Ken Katzman: In general, Iraq's political system can be characterized by peaceful competiton rather than violence; however, sectarainsim and ethnic and factional infighting continue to simmer and many Iraqi views and positions are colored by efforts to outflank, outmanuever and constrain rival factions. These tendencies will only grow in the run-up to the January 16, 2010 national elections in Iraq which may also concurrently include a vote, a referendum, on the US-Iraq agreement subject to --that that would have to be approved by the National Assembly to have the referendum -- that decision has not been taken yet. Compounding the factional tensions is the perception that Prime Minister Maliki is in a strong position politically. This is largely a result of the strong showing of his Dawa Party in the January 31, 2009 provincial elections. His showing in those elections was in turn a product of his benefitting from an improved security situation, his positions in favor of strong central government as opposed to local tendencies or regionalism, and his March 2008 move against Shi'ite militias who were virtually controlling Basra and Um Qasr port. Although Maliki's colalition was the clear winner in these elections, the subsequent efforts to form prvoincial administrations demonstrated that he still needs to bargain with rival factions including that of the radical, young, Shi'ite cleric Moqtada al-Sadr who is studying Islamic theology in Iran with the intention of trying to improve his standing in the clerical heirarchy. Possibly as a result of his strengthened position, Maliki is seen by rivals as increasingly authoritarian. He is widely assesed by US and Iraqi experts as attempting to gain control of the security services and build new security organs loyal to him personally rather than to institutions. Some have accused him of purging security officials he perceives as insufficeintly loyal. He has also reportedly been using security forces to intimidate opponents including in Diyala Province. For example. 4,000 Special Operations commandos, part of the Iraqi security forces -- the official forces of Iraq, report to Maliki's office of the commander in chief and not to the Defense or Interior Ministries. Some of Maliki's opponents and critics say these political tactics mimic the steps taken by Saddam Hussein when he was rising to power to centralize his rule.

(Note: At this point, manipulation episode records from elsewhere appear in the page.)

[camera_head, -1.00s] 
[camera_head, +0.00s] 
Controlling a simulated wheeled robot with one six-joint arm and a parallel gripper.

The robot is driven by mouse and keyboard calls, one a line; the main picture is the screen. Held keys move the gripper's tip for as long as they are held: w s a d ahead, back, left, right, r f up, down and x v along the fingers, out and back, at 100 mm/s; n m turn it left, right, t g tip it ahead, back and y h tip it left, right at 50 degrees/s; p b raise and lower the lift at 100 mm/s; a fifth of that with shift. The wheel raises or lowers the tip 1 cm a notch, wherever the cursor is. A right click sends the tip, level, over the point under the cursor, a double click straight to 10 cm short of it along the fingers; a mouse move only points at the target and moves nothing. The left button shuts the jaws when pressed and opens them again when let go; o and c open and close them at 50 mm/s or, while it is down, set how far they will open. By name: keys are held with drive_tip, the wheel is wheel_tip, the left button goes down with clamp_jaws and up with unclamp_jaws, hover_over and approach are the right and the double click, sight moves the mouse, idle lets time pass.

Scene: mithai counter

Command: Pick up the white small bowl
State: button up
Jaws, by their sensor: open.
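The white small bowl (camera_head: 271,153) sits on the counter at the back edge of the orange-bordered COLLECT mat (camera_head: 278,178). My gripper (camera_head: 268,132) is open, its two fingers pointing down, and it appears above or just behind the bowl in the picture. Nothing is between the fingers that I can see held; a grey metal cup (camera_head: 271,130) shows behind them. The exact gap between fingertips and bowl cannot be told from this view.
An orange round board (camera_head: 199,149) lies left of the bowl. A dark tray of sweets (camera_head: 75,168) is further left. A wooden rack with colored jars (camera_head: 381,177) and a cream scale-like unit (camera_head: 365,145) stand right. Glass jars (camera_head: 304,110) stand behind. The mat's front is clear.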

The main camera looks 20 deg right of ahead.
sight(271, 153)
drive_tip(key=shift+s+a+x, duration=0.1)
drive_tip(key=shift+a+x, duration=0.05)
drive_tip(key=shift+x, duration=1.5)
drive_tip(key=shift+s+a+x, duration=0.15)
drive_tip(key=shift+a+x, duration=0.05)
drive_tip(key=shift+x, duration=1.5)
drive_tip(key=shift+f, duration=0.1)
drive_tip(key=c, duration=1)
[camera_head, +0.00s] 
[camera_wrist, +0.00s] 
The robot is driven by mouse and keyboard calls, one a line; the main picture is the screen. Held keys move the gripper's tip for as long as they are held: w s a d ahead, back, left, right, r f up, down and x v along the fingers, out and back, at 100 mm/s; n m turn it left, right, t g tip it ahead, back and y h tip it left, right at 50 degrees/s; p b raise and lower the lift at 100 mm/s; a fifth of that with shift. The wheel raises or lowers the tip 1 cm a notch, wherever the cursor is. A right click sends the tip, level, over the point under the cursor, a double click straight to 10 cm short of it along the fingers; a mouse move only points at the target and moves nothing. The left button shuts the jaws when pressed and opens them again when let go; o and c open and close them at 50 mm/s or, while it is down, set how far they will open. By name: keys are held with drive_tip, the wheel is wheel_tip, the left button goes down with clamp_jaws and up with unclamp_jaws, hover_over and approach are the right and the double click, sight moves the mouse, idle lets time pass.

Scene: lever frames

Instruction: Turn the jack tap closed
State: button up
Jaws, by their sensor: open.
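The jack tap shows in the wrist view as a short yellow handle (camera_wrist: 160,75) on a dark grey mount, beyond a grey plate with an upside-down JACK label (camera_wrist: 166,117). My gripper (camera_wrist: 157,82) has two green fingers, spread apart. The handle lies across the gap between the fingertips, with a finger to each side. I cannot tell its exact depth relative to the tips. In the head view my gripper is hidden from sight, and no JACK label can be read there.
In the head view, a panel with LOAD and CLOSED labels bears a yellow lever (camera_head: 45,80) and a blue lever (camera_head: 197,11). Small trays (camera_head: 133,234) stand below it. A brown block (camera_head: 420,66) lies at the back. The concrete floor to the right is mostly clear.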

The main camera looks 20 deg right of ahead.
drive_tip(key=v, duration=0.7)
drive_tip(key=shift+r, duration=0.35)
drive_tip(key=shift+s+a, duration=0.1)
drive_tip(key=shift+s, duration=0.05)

It should have reminded the Subcommittee members of when US Ambassador Chris Hill appeared before the full House Foreign Relations Committee and always seemed confused (a natural state for Hill, granted) when asked of rumors that Nouri was attempting to consolidate his power. Committee Chair Howard Berman, for example, received a non-response.

Chair Howard Berman: According to Ken Pollack, in the most recent of the National Interest , over the past year, and I quote, "Malaki has been deploying more of Iraq's nascent military power to the north and goading the army into regular provocations with the Kurdish militia," the pesh merga. My questions are: Is Pollack's assertio accurate? And a little more detail -- you touched on this, but what are the prospects that there will be a serious outbreak of hostillities between Arabs and Kurds? Are growing Kurdish-Arab tensions the biggest threat to Iraqis stability?

Hill responded in his usual rambling form, randomly strung together words that a generous person would count as 21 run-on sentences.

Chair Howard Berman: Let me interject --

Chris Hill: Yeah?

Chair Howard Berman: -- only because I only have about 20 seconds left .

Chris Hill: Yeah?

Chair Howard Berman: But is this assertion regarding purposeful deployments in the nature of provocations by the Iraqi army to the north?

Chris Hill: Yeah. I haven't read Dr. Pollack's article.

Yeah? That's how a US Ambassador speaks to Congress? Yeah? So Chris Hill -- in the best Condi Rice fashion -- played Beat The Clock, stringing together nonsensical words, stammers and "uh"s to keep the clock ticking down about an article he never read. He could inform he'd had a 36 hour sleepover in the Kurdistan region but he intentionally and repeatedly avoided all questions -- from Democrats and Republicans (Ranking Member Dan Rohrabacher attempted to follow up on Berman's question and got the same run around) -- about Nouri attempting to increase his own power. US House Rep Sheila Jackson Lee is asking him about Nouri's power-grab in relation to Camp Ashraf and, yet again, he stalls and never can supply her with an answer. She even has to explain the basics to him, that regardless of whether Nouri is in control or the US is in control, the State Dept lodges objections to human rights abuses at the very least.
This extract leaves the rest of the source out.